For posterity: RStudio—for the most part—is a good IDE for use with knitr and LaTeX (things get dicey as soon as you have a bibliography involved).

You said you were more interested in compiling documents from the command line. When you use knitr, you edit a .Rnw file and then you process it with knitr's knit() function, which outputs a .tex file. You never want to edit that .tex file directly. All changes should be made to the .Rnw file, and then you should regenerate the .tex file using knit().

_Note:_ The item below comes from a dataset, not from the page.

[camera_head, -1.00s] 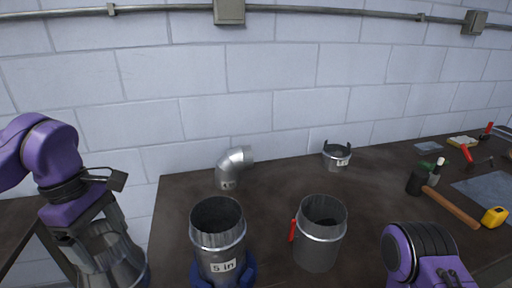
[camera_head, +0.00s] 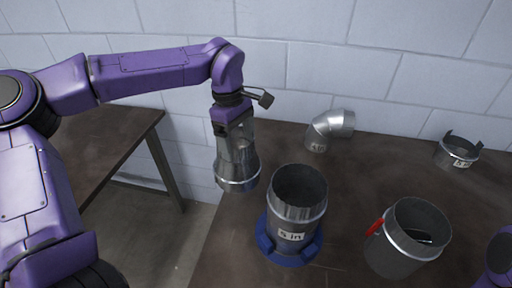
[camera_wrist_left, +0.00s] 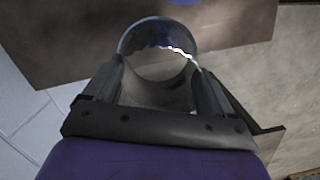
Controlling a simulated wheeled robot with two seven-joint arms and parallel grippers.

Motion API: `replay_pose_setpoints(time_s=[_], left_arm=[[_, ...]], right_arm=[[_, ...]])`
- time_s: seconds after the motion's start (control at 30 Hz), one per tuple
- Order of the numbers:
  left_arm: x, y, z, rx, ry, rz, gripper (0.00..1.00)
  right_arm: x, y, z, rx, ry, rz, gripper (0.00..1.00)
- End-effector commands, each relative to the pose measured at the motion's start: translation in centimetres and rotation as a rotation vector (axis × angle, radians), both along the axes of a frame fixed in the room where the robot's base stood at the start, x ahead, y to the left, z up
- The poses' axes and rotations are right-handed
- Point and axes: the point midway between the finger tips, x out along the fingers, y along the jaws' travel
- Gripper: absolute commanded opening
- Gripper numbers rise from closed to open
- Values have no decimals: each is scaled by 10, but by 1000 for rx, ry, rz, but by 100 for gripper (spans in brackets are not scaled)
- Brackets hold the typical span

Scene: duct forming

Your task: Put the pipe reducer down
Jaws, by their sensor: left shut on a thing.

Thus, you could build your document from the command line by doing something like this:

Rscript -e "library(knitr); knit('my_file.Rnw')" # this command produces my_file.tex
pdflatex my_file.tex                             # this command produces my_file.pdf

You could also easily write some sort of batch/make/bash script to do this.2


Notes

  1. It seems that there is a problem when setting the dev chunk option to tikz in knitr and loading fontspec, so it's not possible to use an arbitrary font with XeLaTeX or LuaLaTeX, unfortunately. Hopefully this is an issue that will be fixed soon.
  2. There is currently a problem in using arara to build .Rnw documents from the command line, but in the upcoming version of arara, Paulo has promised an out-of-the-box and batteries-included arara rule that works with knitr, so it should be possible to use arara to build .Rnw documents in the (near) future.